Several members of Rongo Wetere’s whānau have held senior positions in TWOA (and its subsidiary). This is unwise. There is potential for a lack of independence and rigour in decision-making when several members of one family hold senior positions in an organisation.

Senior management expenses – international travel by TWOA personnel

Overall, international travel was poorly documented and poorly accounted for. The completeness and quality of the cost information and documentation that TWOA supplied to us was deficient in several respects.

In our view, there were legitimate business purposes for Rongo Wetere’s trips (with one exception). However, documented business cases, trip budgets, and written pre-approvals did not usually exist for his travel.

On separate trips to Cuba, Rongo Wetere made, on behalf of TWOA, cash donations to officials representing 2 Cuban agencies. In our view, a public entity should not give donations in cash to foreign officials. This practice is unacceptable.

TWOA established a credit card policy in October 2003. Rongo Wetere did not comply with TWOA’s credit card policy after it came into effect.

There were transactions charged to Rongo Wetere’s business credit card that appeared private in nature. We note that some money has been repaid to TWOA.

In the 3 years we examined, Rongo Wetere withdrew about $42,000 in cash using his business credit card. Almost all of these transactions occurred during 4 trips to Cuba.

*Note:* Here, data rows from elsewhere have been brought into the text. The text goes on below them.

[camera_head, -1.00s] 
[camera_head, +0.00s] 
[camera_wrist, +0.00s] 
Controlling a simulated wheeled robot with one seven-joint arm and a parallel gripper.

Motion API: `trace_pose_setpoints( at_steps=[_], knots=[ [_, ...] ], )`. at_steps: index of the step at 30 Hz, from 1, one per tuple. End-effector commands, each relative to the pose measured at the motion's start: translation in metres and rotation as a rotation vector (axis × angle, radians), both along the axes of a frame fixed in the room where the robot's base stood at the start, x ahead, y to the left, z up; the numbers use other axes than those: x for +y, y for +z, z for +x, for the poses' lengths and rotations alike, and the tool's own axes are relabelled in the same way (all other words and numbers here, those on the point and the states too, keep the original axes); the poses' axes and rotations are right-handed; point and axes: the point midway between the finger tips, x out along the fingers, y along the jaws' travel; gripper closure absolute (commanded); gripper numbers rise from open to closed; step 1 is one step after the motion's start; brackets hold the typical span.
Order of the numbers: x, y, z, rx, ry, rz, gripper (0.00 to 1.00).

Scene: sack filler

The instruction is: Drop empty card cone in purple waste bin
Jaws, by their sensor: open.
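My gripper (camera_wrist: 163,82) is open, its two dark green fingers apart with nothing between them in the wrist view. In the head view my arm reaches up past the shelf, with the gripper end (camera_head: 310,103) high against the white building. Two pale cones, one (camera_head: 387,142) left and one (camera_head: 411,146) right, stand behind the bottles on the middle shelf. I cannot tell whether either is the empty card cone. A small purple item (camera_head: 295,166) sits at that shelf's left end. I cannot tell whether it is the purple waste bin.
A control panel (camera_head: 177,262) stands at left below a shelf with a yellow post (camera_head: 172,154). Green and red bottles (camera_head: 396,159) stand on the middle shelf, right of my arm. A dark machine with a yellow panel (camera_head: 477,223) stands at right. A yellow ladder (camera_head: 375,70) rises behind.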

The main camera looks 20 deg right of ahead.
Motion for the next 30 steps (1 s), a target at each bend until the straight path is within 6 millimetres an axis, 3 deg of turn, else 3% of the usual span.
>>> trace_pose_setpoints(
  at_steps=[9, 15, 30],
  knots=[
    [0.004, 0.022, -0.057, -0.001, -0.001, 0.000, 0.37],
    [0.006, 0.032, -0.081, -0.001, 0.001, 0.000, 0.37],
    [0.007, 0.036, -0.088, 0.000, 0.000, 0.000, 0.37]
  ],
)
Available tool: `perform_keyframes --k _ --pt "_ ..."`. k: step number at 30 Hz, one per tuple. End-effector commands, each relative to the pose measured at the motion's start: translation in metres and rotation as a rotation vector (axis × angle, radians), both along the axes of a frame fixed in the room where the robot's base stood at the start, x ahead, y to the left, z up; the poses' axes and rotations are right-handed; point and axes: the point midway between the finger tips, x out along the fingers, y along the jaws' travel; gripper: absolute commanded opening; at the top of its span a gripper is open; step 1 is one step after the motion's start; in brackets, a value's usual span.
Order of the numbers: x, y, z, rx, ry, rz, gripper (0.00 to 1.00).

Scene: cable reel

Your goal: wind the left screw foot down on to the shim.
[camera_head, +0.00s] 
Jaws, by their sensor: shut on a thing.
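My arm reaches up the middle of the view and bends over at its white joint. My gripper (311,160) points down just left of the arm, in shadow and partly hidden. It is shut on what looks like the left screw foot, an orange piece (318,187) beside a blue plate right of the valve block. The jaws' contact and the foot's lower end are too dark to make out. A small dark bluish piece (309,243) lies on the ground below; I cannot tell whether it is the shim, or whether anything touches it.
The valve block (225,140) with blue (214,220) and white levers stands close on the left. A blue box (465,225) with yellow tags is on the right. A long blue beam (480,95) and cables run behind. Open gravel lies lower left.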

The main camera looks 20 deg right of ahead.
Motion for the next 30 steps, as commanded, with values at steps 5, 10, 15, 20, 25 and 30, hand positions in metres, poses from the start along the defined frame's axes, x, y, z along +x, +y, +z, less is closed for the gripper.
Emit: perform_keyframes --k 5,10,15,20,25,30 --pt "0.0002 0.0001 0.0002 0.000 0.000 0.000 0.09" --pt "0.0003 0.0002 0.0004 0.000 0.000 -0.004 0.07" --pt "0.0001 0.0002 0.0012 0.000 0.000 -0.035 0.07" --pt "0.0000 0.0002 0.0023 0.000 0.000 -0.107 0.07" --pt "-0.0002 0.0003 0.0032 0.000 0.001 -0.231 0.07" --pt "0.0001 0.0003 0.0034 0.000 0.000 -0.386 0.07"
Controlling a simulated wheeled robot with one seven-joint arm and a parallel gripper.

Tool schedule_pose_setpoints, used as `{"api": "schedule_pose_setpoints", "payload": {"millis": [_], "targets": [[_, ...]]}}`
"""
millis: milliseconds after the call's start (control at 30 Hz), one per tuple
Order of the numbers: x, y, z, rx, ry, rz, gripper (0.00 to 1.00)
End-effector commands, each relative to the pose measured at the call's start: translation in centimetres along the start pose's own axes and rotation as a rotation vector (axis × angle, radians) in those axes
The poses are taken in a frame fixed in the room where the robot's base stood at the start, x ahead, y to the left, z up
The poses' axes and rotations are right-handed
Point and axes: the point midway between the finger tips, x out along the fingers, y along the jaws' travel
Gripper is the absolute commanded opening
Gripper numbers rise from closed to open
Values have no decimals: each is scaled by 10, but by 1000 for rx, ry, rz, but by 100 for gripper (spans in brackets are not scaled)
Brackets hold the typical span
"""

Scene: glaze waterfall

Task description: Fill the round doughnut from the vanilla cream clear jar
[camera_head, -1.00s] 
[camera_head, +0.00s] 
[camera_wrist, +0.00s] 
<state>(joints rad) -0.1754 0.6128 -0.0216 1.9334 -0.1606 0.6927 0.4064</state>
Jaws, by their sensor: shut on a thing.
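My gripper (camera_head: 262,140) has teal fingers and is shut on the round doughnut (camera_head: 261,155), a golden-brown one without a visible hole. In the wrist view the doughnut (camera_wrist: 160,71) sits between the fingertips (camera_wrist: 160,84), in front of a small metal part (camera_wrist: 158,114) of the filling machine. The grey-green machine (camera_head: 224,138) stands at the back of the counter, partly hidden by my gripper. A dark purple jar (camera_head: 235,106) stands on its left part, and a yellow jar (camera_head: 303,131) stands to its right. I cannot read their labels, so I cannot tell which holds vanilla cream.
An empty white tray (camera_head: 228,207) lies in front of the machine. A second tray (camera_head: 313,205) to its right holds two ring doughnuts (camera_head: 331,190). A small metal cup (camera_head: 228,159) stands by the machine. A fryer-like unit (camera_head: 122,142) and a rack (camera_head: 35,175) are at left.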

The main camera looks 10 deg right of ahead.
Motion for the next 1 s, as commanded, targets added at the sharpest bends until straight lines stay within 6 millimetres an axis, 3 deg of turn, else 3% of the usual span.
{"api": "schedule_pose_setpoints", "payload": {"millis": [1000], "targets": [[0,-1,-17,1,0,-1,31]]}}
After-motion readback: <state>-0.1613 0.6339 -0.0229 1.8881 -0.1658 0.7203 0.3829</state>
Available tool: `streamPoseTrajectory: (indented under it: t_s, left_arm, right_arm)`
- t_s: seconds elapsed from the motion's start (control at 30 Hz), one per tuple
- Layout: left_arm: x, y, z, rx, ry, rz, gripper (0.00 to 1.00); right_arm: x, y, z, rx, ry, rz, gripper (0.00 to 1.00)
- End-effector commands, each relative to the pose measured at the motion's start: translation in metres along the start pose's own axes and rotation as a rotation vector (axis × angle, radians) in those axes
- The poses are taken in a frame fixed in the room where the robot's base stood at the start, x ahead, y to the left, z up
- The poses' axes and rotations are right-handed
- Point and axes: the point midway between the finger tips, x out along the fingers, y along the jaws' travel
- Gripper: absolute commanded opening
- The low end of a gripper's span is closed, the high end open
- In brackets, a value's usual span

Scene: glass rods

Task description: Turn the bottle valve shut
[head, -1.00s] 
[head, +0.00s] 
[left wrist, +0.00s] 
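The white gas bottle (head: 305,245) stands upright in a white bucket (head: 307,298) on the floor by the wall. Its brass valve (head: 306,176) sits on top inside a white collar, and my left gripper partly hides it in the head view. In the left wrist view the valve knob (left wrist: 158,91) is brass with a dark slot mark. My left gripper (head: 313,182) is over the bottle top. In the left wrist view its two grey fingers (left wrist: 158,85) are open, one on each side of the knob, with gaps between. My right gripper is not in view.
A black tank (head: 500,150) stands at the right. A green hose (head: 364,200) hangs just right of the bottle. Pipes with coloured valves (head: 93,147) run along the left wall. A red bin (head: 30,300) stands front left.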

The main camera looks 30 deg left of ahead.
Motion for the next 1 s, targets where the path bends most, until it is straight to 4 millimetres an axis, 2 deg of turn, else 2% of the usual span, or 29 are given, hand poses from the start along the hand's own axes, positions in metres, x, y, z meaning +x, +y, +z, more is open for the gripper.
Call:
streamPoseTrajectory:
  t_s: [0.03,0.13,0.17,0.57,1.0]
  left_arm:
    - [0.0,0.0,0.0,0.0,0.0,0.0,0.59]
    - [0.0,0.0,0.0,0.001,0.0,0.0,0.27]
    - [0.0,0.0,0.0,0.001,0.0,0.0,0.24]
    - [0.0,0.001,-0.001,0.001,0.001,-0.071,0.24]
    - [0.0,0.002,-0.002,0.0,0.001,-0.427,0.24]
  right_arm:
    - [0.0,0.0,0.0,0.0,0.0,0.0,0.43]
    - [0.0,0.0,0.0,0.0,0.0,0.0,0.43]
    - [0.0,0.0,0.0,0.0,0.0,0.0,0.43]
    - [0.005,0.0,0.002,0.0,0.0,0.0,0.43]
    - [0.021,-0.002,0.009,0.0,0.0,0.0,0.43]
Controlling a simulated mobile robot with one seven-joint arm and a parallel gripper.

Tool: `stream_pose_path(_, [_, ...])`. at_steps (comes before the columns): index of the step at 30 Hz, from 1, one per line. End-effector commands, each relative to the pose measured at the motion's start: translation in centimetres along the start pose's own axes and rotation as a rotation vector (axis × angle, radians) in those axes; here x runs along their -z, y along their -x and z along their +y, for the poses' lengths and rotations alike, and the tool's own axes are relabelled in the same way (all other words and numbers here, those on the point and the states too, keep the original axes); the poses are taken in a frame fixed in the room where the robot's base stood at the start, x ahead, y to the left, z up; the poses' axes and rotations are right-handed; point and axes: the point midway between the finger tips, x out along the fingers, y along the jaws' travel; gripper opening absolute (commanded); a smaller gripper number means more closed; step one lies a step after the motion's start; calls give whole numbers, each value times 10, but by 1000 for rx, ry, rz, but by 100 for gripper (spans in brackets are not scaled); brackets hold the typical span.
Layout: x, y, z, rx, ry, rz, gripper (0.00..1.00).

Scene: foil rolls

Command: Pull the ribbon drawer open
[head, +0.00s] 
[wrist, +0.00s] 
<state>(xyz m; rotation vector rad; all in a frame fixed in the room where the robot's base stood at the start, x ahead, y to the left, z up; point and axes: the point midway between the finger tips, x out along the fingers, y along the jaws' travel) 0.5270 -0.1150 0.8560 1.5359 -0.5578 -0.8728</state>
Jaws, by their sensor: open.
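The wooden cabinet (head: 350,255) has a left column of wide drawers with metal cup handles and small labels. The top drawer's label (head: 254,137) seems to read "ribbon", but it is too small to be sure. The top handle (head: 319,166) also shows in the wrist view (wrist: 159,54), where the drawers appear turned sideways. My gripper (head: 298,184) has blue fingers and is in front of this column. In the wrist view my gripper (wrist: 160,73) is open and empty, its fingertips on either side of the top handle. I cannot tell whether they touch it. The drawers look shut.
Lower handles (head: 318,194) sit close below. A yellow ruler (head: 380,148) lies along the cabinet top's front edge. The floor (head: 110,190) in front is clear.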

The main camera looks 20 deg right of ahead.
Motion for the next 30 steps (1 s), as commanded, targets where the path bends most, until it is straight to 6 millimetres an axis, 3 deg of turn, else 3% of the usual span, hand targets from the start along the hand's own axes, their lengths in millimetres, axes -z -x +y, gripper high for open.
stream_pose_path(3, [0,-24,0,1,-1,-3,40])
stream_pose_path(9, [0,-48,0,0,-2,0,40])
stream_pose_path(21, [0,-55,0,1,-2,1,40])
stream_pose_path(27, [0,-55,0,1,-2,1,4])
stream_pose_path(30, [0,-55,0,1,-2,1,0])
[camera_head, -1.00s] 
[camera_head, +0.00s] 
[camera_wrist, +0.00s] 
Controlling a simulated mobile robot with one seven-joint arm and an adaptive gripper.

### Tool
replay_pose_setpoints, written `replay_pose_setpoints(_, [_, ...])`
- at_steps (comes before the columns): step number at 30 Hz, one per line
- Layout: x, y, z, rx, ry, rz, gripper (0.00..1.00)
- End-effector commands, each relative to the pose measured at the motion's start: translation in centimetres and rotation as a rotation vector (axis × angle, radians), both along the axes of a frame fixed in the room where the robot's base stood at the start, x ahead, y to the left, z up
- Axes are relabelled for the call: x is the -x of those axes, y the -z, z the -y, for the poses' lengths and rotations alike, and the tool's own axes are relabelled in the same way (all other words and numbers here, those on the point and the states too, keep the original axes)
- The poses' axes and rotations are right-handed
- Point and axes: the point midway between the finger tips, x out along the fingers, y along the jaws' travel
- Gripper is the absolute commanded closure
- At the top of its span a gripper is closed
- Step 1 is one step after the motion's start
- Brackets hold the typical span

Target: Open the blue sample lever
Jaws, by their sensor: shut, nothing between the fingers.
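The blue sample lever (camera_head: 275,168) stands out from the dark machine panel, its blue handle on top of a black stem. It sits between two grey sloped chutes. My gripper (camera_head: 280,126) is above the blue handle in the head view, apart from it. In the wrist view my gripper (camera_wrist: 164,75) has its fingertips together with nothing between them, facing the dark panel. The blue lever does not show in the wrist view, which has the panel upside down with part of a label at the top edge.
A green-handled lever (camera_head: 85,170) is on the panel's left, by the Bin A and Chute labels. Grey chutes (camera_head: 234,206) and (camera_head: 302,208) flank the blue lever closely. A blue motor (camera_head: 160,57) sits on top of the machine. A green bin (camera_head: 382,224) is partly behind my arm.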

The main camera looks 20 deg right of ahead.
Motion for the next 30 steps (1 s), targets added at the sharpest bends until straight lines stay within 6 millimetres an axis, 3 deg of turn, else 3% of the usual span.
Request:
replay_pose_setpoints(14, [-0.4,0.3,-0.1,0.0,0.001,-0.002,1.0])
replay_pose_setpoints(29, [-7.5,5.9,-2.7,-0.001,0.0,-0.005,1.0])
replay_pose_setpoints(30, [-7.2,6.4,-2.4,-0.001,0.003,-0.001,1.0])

Rongo Wetere told us that, because of restrictions the United States of America has imposed on many banks, trying to do business with TWOA’s credit card while he was in Cuba was difficult. We could infer a business use for most of the cash, but the documentation was poor. Also, we could not reconcile all explanations with the amounts of cash that had been withdrawn.

In our view, some amounts should be refunded by (and perhaps to) Rongo Wetere. However, because of the lack of documentation, we doubt whether it will be possible to determine with any certainty the amounts that may be owed by or to TWOA. This is an unacceptable situation.